Mas não basta proteger nossos dados. Podemos usá-los – e usá-los bem – para desenvolver, por exemplo, sistemas especialistas da indústria da inteligência artificial para atender às demandas de saúde da população, ou dos produtores rurais da agricultura familiar e do agronegócio, da prospecção do petróleo e por aí vai.
Para isso, temos de construir uma política de desenvolvimento científico, tecnológico e de inovação no campo da inteligência artificial que estabeleça qual será nossa posição na divisão internacional do trabalho. Meros consumidores, como somos hoje? Queremos ser desenvolvedores, mas não apenas de aplicativos. Também de tecnologias centrais que nos permitam tornar nossa cadeia produtiva de IA mais poderosa que, além de abastecer o mercado interno, possa exportar sistemas para alguns nichos de mercados nos quais vamos construir excelência.

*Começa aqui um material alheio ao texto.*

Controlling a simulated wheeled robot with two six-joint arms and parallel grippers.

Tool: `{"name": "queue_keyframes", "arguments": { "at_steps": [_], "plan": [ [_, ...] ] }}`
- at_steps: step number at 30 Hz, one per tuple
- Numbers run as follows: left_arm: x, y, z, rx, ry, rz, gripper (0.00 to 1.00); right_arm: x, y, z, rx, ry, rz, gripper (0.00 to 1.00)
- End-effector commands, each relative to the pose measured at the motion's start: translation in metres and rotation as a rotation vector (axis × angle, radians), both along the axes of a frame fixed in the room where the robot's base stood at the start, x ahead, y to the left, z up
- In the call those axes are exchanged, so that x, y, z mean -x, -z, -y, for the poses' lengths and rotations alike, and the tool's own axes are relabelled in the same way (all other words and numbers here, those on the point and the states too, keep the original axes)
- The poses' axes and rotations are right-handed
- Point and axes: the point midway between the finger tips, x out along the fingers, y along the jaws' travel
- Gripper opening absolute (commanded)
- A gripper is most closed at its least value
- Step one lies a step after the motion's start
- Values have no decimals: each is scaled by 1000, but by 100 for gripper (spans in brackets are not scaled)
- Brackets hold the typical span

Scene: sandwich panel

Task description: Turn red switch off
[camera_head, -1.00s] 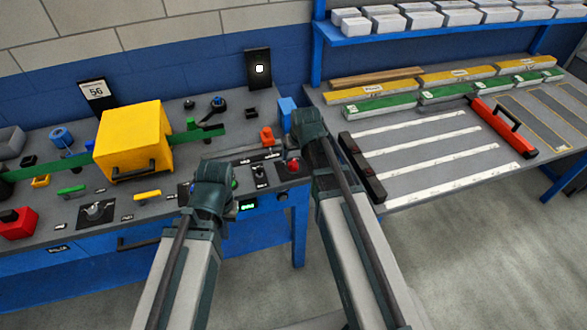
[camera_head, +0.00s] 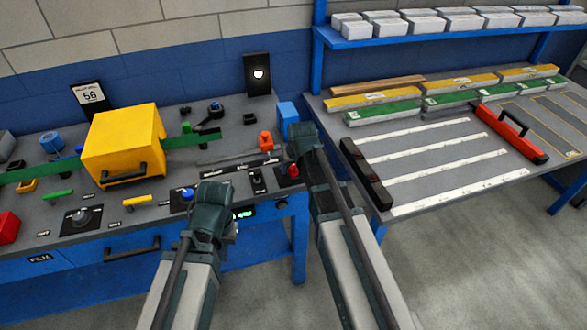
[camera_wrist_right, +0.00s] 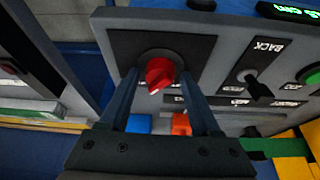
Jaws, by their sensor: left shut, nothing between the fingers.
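The red switch (camera_head: 292,171) is a red rotary knob on a dark square plate at the right end of the panel's front row. It also shows close up in the right wrist view (camera_wrist_right: 160,73), with a pale mark on its lower edge. My right gripper (camera_wrist_right: 160,80) is open, with one finger on each side of the knob and gaps visible between. In the head view its fingers are hidden behind the wrist. My left gripper (camera_head: 213,205) is shut and empty near the panel's front edge, left of the red switch; its fingertips are mostly hidden.
A black toggle switch (camera_head: 257,181) sits beside the red switch. A blue knob (camera_head: 187,194) and a yellow box (camera_head: 125,145) lie further left.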

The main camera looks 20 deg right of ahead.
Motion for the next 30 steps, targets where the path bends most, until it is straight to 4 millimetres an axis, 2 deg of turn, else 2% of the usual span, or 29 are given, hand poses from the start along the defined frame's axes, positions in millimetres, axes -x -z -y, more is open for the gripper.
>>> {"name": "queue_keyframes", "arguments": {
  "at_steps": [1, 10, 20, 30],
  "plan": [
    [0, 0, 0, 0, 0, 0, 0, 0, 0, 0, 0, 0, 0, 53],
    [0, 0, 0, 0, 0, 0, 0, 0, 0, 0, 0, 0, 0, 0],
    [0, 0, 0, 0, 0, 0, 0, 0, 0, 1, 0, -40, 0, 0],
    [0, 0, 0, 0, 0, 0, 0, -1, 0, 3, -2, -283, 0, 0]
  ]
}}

O momento não poderia ser mais propício. O presidente Lula solicitou ao Conselho Nacional de Ciência e Tecnologia (CCT) um Plano Nacional de Inteligência Artificial. A ministra da Ciência e Tecnologia, Luciana Santos, prometeu que ele estará pronto para a Conferência Nacional de Ciência, Tecnologia e Inovação, prevista para junho. O Plano não pode se limitar a uma política de uso da inteligência artificial, como aconteceu em grande parte com Estratégia Nacional de Inteligência Artificial traçada em 2021, no governo Bolsonaro. Precisa estabelecer claramente em que segmentos o país vai desenvolver ciência e tecnologia em IA, com dois objetivos: atender as demandas sociais da população; e disputar nichos do mercado externo onde tenhamos chance de competição.
O desenvolvimento de um Plano Nacional de Inteligência Artificial pressupõe, necessariamente, uma política de proteção dos dados públicos e estratégicos do país. Temos que proteger nossos dados – do país, de seus cidadãos e de suas empresas – da mesma forma que defendemos a proteção de nossas riquezas naturais. Pelo papel que os dados jogam hoje na economia mundial, não se pode falar em soberania sem considerar também a soberania digital.